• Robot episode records
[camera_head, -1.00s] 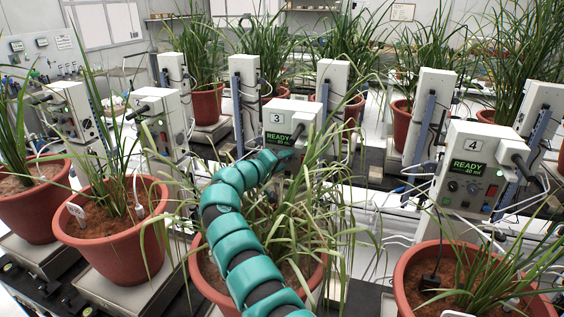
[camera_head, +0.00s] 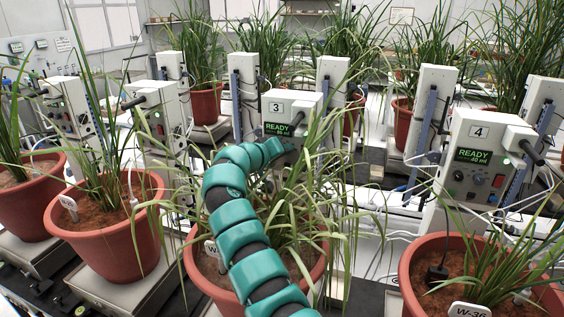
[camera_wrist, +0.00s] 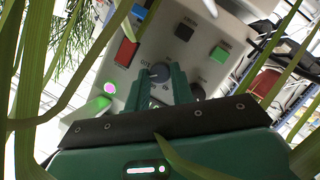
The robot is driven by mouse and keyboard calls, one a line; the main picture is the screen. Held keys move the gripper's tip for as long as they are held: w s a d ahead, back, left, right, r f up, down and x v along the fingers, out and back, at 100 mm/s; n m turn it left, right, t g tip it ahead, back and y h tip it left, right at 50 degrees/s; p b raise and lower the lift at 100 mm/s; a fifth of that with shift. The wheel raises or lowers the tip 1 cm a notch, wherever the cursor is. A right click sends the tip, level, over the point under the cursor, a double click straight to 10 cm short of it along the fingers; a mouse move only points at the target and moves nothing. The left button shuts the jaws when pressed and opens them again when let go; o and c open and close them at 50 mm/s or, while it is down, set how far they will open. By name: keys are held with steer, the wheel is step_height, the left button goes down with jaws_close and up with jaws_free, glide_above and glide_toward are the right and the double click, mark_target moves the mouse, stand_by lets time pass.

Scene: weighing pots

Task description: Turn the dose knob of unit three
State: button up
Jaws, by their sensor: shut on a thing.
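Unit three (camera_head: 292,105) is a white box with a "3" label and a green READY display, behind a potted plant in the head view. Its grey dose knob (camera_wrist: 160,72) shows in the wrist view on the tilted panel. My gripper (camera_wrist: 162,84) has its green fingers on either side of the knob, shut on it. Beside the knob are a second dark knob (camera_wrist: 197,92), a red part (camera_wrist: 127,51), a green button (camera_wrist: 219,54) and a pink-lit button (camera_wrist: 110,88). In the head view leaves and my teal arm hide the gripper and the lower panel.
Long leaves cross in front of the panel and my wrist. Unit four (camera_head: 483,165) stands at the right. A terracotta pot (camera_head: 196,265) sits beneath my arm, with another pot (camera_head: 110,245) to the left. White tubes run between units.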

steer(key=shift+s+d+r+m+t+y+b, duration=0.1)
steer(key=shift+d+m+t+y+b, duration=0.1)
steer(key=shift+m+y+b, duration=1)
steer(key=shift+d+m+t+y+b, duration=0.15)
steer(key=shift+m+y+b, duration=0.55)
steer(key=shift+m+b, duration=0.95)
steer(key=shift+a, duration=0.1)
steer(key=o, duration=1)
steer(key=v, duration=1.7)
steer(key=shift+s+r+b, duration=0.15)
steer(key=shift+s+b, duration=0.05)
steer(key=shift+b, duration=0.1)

---

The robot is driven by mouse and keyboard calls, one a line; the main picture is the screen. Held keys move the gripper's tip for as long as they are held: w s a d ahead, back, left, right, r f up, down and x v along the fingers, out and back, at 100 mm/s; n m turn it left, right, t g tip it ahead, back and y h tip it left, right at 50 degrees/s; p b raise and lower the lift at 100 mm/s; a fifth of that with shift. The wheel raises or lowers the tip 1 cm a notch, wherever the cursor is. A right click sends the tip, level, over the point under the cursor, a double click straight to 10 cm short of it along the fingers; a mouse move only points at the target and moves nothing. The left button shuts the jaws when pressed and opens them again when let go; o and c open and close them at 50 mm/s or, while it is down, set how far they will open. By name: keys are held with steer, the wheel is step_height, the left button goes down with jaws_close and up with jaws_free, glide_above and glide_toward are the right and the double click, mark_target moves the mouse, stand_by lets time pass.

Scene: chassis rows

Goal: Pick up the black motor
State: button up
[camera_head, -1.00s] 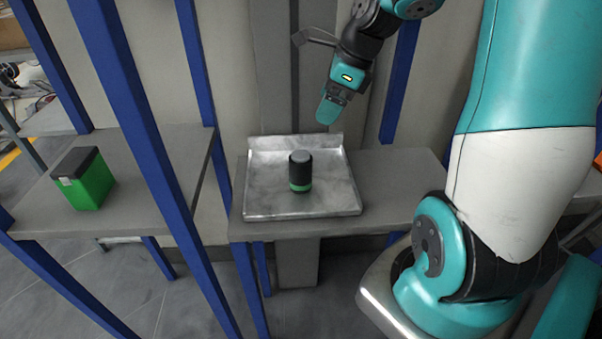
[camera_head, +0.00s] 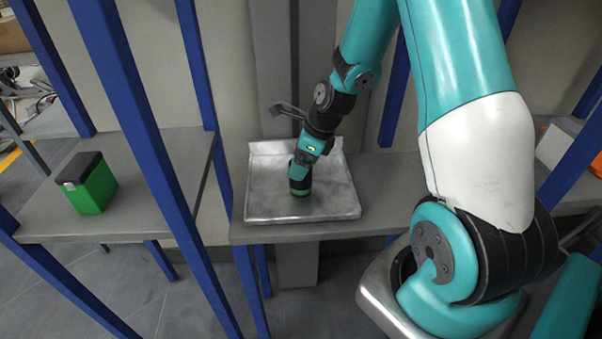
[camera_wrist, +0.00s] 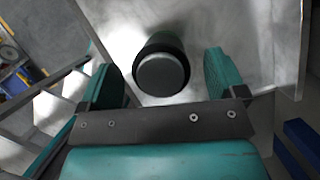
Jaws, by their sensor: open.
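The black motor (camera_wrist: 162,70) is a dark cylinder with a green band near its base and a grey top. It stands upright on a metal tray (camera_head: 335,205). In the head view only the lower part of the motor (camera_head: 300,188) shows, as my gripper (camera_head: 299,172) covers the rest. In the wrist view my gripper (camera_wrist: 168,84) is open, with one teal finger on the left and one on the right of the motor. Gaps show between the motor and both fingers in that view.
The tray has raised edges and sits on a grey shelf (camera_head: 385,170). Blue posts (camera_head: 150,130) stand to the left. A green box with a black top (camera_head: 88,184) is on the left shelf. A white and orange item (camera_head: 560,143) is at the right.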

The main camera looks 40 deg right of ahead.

--

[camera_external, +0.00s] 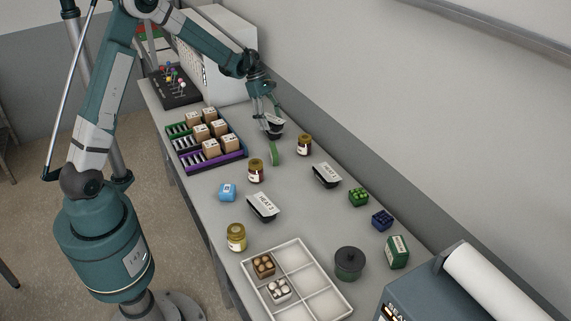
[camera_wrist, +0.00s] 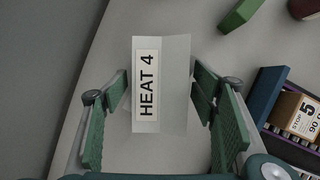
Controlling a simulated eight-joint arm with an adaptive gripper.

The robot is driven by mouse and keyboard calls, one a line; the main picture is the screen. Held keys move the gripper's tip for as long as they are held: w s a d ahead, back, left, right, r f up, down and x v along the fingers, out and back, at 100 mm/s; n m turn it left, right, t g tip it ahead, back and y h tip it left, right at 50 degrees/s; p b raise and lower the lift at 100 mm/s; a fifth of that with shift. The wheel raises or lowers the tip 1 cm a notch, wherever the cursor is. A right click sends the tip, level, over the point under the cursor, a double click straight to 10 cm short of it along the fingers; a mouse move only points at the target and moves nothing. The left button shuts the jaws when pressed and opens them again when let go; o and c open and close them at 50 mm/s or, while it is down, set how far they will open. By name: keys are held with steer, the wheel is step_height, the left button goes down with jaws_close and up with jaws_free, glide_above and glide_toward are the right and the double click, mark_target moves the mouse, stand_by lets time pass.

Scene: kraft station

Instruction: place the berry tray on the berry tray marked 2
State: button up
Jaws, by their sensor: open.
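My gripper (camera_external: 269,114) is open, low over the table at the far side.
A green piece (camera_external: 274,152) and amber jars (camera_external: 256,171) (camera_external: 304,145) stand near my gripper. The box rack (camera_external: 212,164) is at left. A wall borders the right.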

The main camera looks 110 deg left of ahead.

• Required task
From the records above, quote word for word only the lines beginning at the line that has "Scene: chassis rows" and stopping after the line that has "The main camera looks 40 deg right of ahead.". Omit the pictures.

• Result of the task
Scene: chassis rows

Goal: Pick up the black motor
State: button up
[camera_head, -1.00s] 
[camera_head, +0.00s] 
[camera_wrist, +0.00s] 
Jaws, by their sensor: open.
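The black motor (camera_wrist: 162,70) is a dark cylinder with a green band near its base and a grey top. It stands upright on a metal tray (camera_head: 335,205). In the head view only the lower part of the motor (camera_head: 300,188) shows, as my gripper (camera_head: 299,172) covers the rest. In the wrist view my gripper (camera_wrist: 168,84) is open, with one teal finger on the left and one on the right of the motor. Gaps show between the motor and both fingers in that view.
The tray has raised edges and sits on a grey shelf (camera_head: 385,170). Blue posts (camera_head: 150,130) stand to the left. A green box with a black top (camera_head: 88,184) is on the left shelf. A white and orange item (camera_head: 560,143) is at the right.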

The main camera looks 40 deg right of ahead.

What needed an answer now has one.